Sunday 20 January 2013

HMV- guardian.co.uk

The disappearance of the last large chain of what used to be called record shops has set off a tsunami of warm memories of such places. There have been tales of the joy of earnestly flicking though the seemingly endless racks of LPs by Led Zeppelin, Snafu and Tonto's Expanding Head Band and of afternoons spent eagerly tramping the aisles housing those shoulder-to-knee cascades of CDs. In some towns, apparently and definitely unbeknown to me, the HMV shop was even the centre of the local romance scene, of what the Human League called Love Action.

Such nostalgia is understandable and not misplaced. For generations of casual record buyers and obsessive music heads alike, HMV (and its myriad imitators and competitors – Harlequin, Virgin, Our Price, Tower, Andy's, Music And Video Club, now all gone) was the place to go and get your mainstream sounds. For many, it was the starting point of a wonderful lifelong love affair with music – and, in truth, the rather less welcome consequence, the battle between an ever-lighter wallet and the need to move to a bigger house in order to accommodate your burgeoning collection. As the operations hub of many people's musical odyssey, the record stores of the 60s, 70s and 80s continue to inspire dewy-eyed recollection.

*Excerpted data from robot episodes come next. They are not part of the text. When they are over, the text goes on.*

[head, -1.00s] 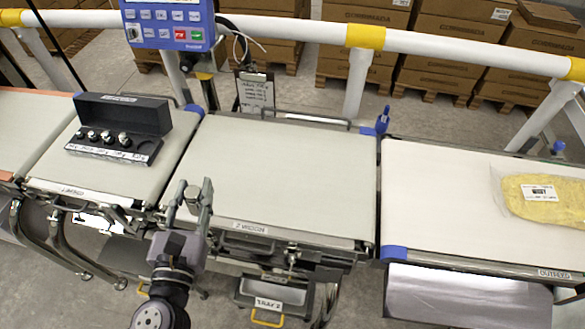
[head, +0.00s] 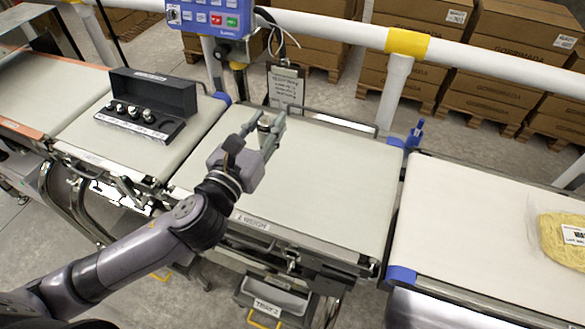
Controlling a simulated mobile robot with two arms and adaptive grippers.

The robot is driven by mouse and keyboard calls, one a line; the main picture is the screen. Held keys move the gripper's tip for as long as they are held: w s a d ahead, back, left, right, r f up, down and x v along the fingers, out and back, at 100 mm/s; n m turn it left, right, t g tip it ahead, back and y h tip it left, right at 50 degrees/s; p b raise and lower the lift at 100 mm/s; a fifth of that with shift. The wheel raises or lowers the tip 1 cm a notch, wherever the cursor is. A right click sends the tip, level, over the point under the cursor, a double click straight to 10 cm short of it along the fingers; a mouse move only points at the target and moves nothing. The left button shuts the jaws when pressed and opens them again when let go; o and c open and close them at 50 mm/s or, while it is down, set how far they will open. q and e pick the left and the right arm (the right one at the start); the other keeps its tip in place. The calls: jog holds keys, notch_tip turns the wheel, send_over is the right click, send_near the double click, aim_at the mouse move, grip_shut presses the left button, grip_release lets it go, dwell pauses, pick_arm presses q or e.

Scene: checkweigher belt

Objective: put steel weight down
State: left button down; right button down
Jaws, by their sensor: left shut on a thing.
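My left gripper (head: 266,126) reaches over the rear left part of the middle weighing belt (head: 325,185). Its fingers are shut on a small steel weight (head: 264,122), which shows only partly between them. I cannot tell whether the weight touches the belt. A black open case (head: 170,92) with several other steel weights in its front row stands on the belt section to the left. My right gripper is not in view.
A blue control panel (head: 213,17) and a clipboard (head: 285,87) stand behind the belt. A bag of yellow food (head: 562,240) lies on the right belt (head: 480,225). A white rail (head: 330,30) runs behind. The middle belt's right part is clear.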

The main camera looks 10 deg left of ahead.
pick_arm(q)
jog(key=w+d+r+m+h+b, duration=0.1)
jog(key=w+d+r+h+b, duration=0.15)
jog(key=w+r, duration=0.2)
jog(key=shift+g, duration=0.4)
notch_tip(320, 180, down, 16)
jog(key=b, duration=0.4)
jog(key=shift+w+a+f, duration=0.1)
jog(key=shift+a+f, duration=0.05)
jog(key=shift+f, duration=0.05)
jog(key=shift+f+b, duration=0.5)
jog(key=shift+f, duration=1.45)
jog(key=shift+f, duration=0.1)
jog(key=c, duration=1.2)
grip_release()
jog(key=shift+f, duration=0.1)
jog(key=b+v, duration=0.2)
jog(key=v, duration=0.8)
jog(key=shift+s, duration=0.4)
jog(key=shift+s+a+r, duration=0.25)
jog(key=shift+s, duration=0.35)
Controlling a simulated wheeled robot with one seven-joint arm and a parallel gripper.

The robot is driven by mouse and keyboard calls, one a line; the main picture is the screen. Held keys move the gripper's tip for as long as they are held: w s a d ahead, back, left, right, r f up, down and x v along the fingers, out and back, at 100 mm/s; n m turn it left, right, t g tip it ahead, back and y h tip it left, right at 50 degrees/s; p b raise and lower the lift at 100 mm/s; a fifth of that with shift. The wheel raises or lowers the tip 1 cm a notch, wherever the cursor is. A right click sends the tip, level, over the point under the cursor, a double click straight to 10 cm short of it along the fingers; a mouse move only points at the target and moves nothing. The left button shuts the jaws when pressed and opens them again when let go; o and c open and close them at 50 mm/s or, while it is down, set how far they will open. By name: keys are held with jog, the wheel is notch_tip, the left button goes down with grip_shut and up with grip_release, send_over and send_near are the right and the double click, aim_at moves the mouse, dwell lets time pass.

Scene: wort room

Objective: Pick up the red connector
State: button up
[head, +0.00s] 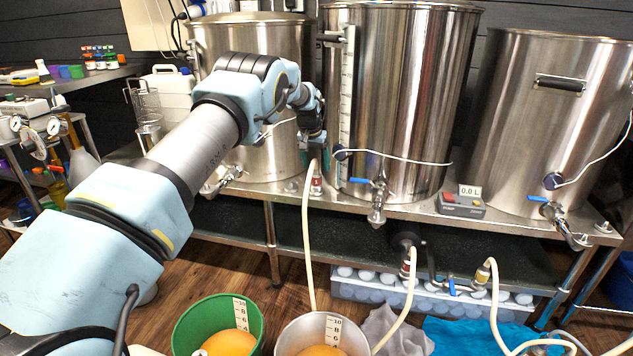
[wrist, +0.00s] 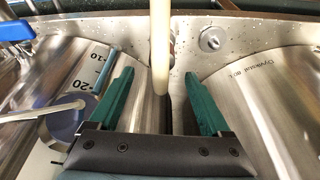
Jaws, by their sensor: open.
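In the wrist view, my gripper's (wrist: 157,74) two teal fingers are spread apart and empty. A cream hose (wrist: 160,45) appears between their tips, with no visible contact.
Steel kettles (head: 405,100) stand close on both sides of the gripper. A blue-handled valve (head: 377,195) projects at the middle kettle's front. Another hose connector (head: 406,264) is lower right. A green bucket (head: 190,325) and a steel bucket (head: 290,338) stand below.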

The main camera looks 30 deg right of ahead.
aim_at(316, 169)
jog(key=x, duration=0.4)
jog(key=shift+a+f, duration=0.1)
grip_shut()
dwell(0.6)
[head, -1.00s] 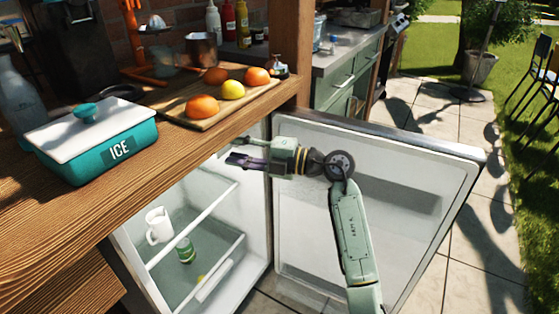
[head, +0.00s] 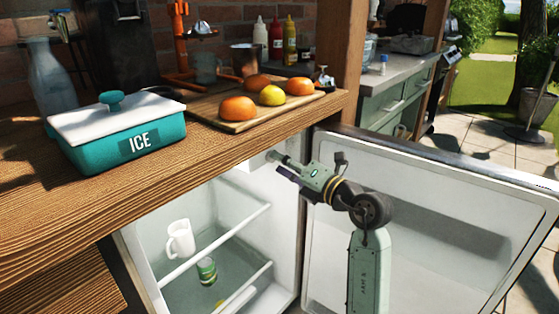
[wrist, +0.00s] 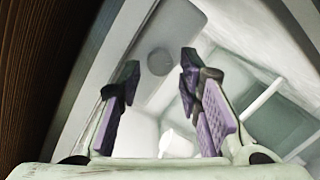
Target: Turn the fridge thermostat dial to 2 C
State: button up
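The fridge's thermostat dial (wrist: 160,61) is a round grey knob on a pale housing in the wrist view. Its number marks are not readable, so its setting cannot be told. In the head view the pale housing (head: 255,161) shows under the counter at the top of the open fridge, with the dial hard to make out near my fingers. My gripper (head: 279,165) points into the fridge's upper part there. In the wrist view its two purple-padded fingers (wrist: 159,63) are apart, with the dial visible between the tips. No contact with the dial is clear.
The fridge door (head: 430,215) stands open on the right, behind my arm. The wooden counter edge (head: 225,155) overhangs close above my gripper. A white mug (head: 180,239) and a green can (head: 206,270) stand inside the fridge. An ice box (head: 120,135) and fruit board (head: 290,108) are above.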

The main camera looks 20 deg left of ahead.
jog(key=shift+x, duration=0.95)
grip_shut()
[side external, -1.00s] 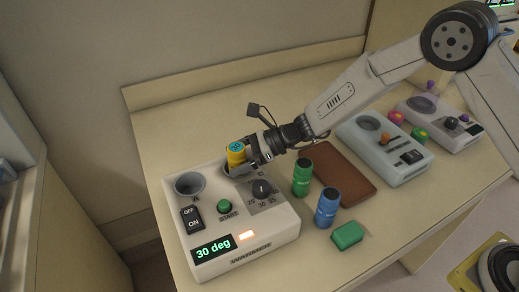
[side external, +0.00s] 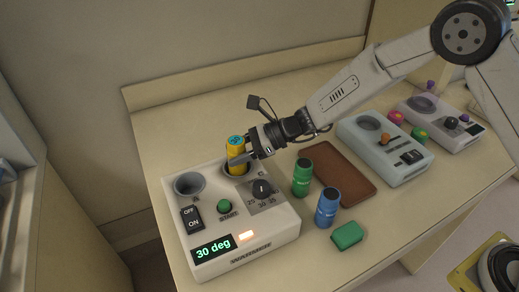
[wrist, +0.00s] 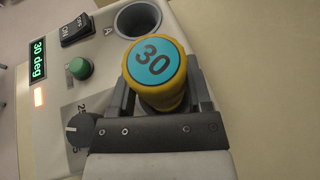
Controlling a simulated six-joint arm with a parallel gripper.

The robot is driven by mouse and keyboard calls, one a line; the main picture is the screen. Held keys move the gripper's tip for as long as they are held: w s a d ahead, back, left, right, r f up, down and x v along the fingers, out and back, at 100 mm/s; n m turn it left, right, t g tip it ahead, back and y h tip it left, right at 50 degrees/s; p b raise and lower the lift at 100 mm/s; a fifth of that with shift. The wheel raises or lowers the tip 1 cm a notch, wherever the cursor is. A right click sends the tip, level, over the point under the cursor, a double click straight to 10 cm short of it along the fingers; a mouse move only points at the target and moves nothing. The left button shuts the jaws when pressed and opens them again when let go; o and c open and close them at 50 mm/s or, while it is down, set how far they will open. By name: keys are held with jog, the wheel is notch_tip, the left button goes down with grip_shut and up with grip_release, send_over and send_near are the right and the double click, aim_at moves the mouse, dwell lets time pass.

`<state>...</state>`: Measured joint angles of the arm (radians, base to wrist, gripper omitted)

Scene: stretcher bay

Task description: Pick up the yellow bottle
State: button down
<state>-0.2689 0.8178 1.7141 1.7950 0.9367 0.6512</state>
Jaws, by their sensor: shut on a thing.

HMV was brought to its knees, obviously, because it couldn't compete with the no-longer-new digital universe where you can download a piece by Mahler for 80-odd pence or buy the new Tame Impala CD with a single leisurely twitch of your index finger.

But, hey, no regrets. The world of digitised music, and online buying, was supposed (if you listened to the traditional retailers) to be a sterile, soulless, corporate desert, devoid of the sense of adventure, revelation and shared experience in which the record shops of yesteryear specialised. It has turned out to be no such thing. It has turned out to be the opposite.


Getting into music has always involved a journey. Through the works of one artist, then on to another, hopping off into whole new genres and hopeful tributaries, coming back to old favourites to find new things in them. It is literally a voyage of discovery. It is, as musicians down the ages have told us, a trip. And something about the way that digital media works has made that trip more enjoyable than has ever previously been the case.

The benefits of the new world ping at you from all angles. The reviews by consumers on places such as Amazon (even the bonkers ones!) offer passion and balance from a whole range of viewpoints. The computer-generated recommendations have sent me on previously unimagined tangents and explorations. Myriad fan sites and discussion forums share secrets, gently indicate hidden paths, challenge your cherished views and comfort your dodgy ones. The fact that you can sample the music free, and buy it cheaply and in byte-sized chunks, only adds to the feeling of boundless possibility.

Of course I pine for being told, very directly, to go and buy Television's Marquee Moon by a genius writer like Nick Kent in the NME, and yes, I've been pointed in the direction of, and obtained, some unforgivable twaddle. But overall, the transference of music from the old-school high street to the info highway has meant that I have heard, and grown to love, more great music than ever before. And I can tell that (from the torrents of words flowing around cyberspace on the subject) this experience is common to millions.

I'll miss the little dog – you'd have to be made of flint not to – but don't mourn the tumbling down of his massive kennel. Technologies change, as do social mores and shopping habits, but music continues to find unpredicted and life-affirming ways into our hearts and minds.